On efficient robust regression with subquadratic samples

2026-05-18Data Structures and Algorithms

Data Structures and Algorithms
AI summary

AI summary is being generated…

Authors
Deeksha Adil, Jarosław Błasiok, Hongjie Chen, Deepak Narayanan Sridharan
Abstract
We revisit the problem of robust linear regression under Gaussian covariates with an unknown covariance matrix of condition number $κ$. For this fundamental problem, significant gaps remain in our understanding of the trade-offs among sample complexity, condition number, runtime, and prediction error for efficient algorithms.
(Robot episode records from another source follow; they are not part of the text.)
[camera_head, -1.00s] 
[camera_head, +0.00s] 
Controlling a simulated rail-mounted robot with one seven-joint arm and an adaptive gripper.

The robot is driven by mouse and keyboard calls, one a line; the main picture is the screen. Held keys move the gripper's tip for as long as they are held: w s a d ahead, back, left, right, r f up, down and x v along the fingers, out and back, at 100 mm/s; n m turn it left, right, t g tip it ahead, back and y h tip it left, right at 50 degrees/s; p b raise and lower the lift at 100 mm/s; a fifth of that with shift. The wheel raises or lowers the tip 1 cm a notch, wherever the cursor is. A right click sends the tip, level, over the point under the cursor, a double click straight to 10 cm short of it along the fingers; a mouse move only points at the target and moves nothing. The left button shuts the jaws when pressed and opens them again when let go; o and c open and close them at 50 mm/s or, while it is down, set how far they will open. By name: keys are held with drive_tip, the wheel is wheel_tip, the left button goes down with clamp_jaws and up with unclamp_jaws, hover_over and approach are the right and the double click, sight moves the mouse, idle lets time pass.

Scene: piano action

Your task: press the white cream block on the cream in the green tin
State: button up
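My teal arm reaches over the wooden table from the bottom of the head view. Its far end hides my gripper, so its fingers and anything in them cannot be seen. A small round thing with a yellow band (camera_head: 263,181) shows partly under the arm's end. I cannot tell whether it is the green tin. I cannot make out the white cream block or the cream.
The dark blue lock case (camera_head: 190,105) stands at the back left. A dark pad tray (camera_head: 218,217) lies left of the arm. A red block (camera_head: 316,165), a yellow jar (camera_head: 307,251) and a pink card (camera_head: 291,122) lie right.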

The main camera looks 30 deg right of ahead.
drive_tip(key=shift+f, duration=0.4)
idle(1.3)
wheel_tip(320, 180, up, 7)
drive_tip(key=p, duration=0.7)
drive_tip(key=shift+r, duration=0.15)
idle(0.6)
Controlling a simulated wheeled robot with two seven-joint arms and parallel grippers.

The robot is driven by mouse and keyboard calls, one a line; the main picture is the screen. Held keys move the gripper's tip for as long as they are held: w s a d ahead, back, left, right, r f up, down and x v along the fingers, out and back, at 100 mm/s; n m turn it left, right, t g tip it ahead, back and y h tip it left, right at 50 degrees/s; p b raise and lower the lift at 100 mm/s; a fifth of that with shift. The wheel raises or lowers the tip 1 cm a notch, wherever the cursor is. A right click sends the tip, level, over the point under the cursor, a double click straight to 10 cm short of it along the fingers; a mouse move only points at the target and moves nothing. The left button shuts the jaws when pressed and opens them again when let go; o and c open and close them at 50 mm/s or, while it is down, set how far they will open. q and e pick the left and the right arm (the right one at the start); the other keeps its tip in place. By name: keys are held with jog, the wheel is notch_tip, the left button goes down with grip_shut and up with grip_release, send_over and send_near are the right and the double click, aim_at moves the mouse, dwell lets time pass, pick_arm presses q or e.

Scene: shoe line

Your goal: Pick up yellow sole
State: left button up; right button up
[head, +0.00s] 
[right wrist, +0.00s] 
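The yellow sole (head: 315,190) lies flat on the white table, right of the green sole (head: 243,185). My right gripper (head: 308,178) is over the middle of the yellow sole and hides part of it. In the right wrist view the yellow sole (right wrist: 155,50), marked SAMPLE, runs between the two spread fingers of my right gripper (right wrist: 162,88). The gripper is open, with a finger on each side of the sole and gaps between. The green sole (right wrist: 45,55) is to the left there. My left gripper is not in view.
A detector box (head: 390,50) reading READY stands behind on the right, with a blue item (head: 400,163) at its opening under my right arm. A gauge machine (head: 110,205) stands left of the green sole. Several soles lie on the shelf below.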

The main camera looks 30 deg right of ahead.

Our first result is a near-linear-time algorithm that uses $\widetilde{O}(d/ε^4)$ samples, where $d$ is the dimension and $ε$ is the corruption rate, and achieves prediction error $O(\sqrt{εκ})$ under the condition $εκ\lesssim 1$, improving over all prior works. We complement this result with a Statistical Query (SQ) lower bound showing that efficient SQ algorithms achieving error $o(\sqrt{εκ})$ when $εκ\lesssim 1$ require queries that take $Ω(d^2)$ samples to simulate. Finally, we prove a low-degree polynomial lower bound that gives fine-grained evidence that, without assumptions such as $εκ\lesssim 1$, efficient algorithms may require $\tildeΩ\left(\min\{dε^{2}κ^{2},\ ε^{2}d^{2}\}\right)$ samples to significantly outperform the trivial estimator that always guesses $0$.